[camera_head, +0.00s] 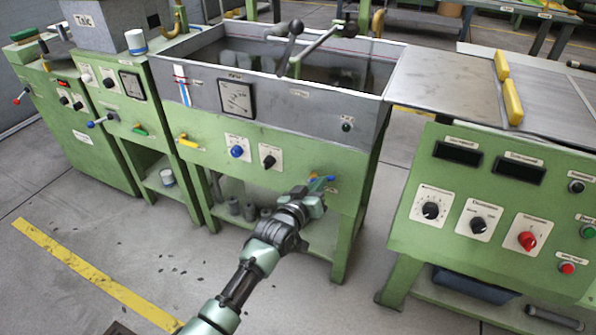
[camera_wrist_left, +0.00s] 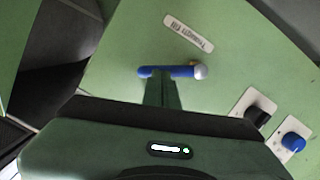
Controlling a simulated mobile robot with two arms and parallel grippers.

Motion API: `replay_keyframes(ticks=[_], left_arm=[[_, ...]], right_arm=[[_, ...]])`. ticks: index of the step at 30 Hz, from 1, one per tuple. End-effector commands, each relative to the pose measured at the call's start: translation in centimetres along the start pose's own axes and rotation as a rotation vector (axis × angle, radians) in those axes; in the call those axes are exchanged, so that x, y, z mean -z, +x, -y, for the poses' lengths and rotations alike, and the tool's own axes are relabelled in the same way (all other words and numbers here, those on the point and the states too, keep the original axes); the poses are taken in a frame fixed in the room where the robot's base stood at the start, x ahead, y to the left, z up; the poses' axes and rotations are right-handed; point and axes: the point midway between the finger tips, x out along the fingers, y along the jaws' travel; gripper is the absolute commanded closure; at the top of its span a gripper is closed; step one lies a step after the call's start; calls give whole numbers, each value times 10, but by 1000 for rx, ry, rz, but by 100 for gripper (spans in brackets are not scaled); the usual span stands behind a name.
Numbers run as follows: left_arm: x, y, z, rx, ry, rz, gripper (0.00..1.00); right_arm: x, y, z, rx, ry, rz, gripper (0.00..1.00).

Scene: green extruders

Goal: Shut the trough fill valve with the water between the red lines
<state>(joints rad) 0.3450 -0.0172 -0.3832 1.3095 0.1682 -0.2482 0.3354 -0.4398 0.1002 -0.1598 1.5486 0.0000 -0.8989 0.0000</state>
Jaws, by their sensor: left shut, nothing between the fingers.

=== REQUIREMENTS ===
Collect each line above holding the string "with".

=== PROBLEM SOLUTION ===
Controlling a simulated mobile robot with two arms and parallel grippers.
Goal: Shut the trough fill valve with the water between the red lines

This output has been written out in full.